1.     Let me offer you some quick assumptions that underpin what follows:

·       We live in a democracy

·       We have a mixed economy and no one is seriously looking to change that

·       We are open to trade, and need to be

·       Inequality exists and

o   According to Thomas Piketty will grow as a matter of fact if no action is taken to stop it

o   Is as a mater of fact growing

o   Is being assisted by various tax haven practices

·       Significant inequality is harmful to the well-being of all in society, including the wealthy

·       These messages are being heard

o   When the IMF, World Bank and OECD all talk about the risk from inequality something is happening

o   Mainstream politics is realising populist politics is driven by a dislike of growing inequality

·       The opportunity for change exists

2.     Tax can address inequality in numerous ways

·       Directly via:

o   Progressive income taxes

o   Higher taxes on unearned than earned income

o   The removal of the tax incentives largely enjoyed by the wealthiest - whether personally or through the companies they own

o   By wealth taxation

§  Inheritance taxes

§  Capital gains taxes

§  Financial transaction taxes

§  And now wealth tax itself

o   Through the the balance between progressive direct taxes and regressive indirect taxes

o   The latter including VAT, council tax and many product and service related charges

·       Indirectly

o   Through interaction with the benefits system

o   Through a Universal Basic Income

o   By repricing goods and services

·       Through fiscal policy

o   Running deficits benefits those who get services as a result

o   But without QE it does require a payment of interest to those who lend to the government, which increases inequality (a little bit at current rates)

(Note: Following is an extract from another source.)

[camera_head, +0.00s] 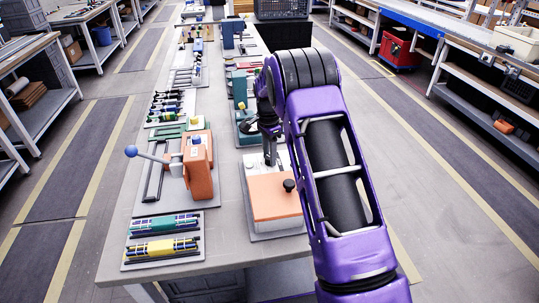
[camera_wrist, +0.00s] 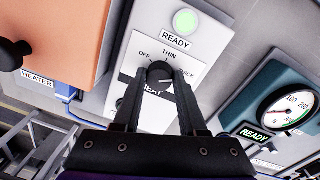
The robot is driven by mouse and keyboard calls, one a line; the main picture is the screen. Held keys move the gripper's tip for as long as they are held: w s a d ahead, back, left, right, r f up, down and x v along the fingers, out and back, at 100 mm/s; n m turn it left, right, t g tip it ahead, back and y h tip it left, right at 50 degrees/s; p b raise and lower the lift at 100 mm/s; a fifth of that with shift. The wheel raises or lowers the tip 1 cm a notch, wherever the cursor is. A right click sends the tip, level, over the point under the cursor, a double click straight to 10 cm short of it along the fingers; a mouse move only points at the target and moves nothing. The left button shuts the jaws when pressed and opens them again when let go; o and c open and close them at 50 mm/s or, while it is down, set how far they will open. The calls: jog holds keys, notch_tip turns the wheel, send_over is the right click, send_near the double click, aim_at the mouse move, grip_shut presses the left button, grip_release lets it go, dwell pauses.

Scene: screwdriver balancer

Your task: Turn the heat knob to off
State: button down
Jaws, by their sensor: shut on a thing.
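The heat knob (camera_wrist: 158,72) is a round black dial on a white panel (camera_wrist: 181,23) in the wrist view. OFF is printed to its upper left, THIN above it and THICK to its right. A pale mark shows on the knob's right side, toward THICK, though it is small and hard to read. The two dark fingers of my gripper (camera_wrist: 159,82) are shut on the knob, one on each side. They partly cover the HEAT label below it. In the head view, my gripper (camera_head: 269,158) reaches down behind the orange-lidded heater (camera_head: 272,200); the knob is hidden there.
An orange press (camera_head: 198,165) with a blue-ended lever stands left of the heater.

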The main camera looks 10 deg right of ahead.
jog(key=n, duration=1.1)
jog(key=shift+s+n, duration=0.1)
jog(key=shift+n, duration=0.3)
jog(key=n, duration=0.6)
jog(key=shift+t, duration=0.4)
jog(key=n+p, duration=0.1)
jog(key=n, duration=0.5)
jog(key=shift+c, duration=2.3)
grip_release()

·       Through pre-distribution

o   Tax incentives can be given to reduce the highest pay and increase low pay - although we have not gone there in any significant way

·       By controlling inflation

o   Tax is as effective as interest rates in controlling inflation and inflation might have the greatest power to erode financial wealth

o   But it can be penal on those wth low fixed incomes

3.     All of this fits with my six reasons for tax

·       To reclaim the money the government spends into the economy

·       To ratify the value of money

·       To reorganise the economy

·       To redistribute income and wealth

·       To reprice goods and services

·       To raise representation in a democracy

4.     The question then is what do you want to do?

·       Tackling inequality with taxation is about many more things than most people might suspect

·       So do you want to:

o   Look at progressive income taxation?

§  Ways to do this can be looked at here http://www.taxresearch.org.uk/Blog/wp-content/uploads/2016/08/WealthtaxUK816.pdf

o   Consider the more obvious wealth taxes?

§  Capital gains tax

§  Inheritance tax

o   Actually look at a wealth tax?

o   Consider alternative new taxes like my CUT (Carbon Usage Tax) which can be progressive and replace taxes like National Insurance that belong in the last century?

§  http://www.taxresearch.org.uk/Blog/2015/10/02/time-to-get-rid-of-national-insurance-and-replace-it-with-a-progressive-consumption-tax/

o   Or consider a Universal Basic Income?

o   Or the way that the tax system subsidises those who are best off (pension tax reliefs, charitable gift reliefs, savings incentives and so much more)?

o   Consider ways the tax system could change wages? This could cover:

§  Tax reliefs for those paying the living wage?

§  The end of corporation tax relief on high pay?

o   Review fiscal policy?

§  The fact is we have a tool that after centuries of use we have hardly explored because we really did not understand its relationship with money

§  Is this the time to start doing so?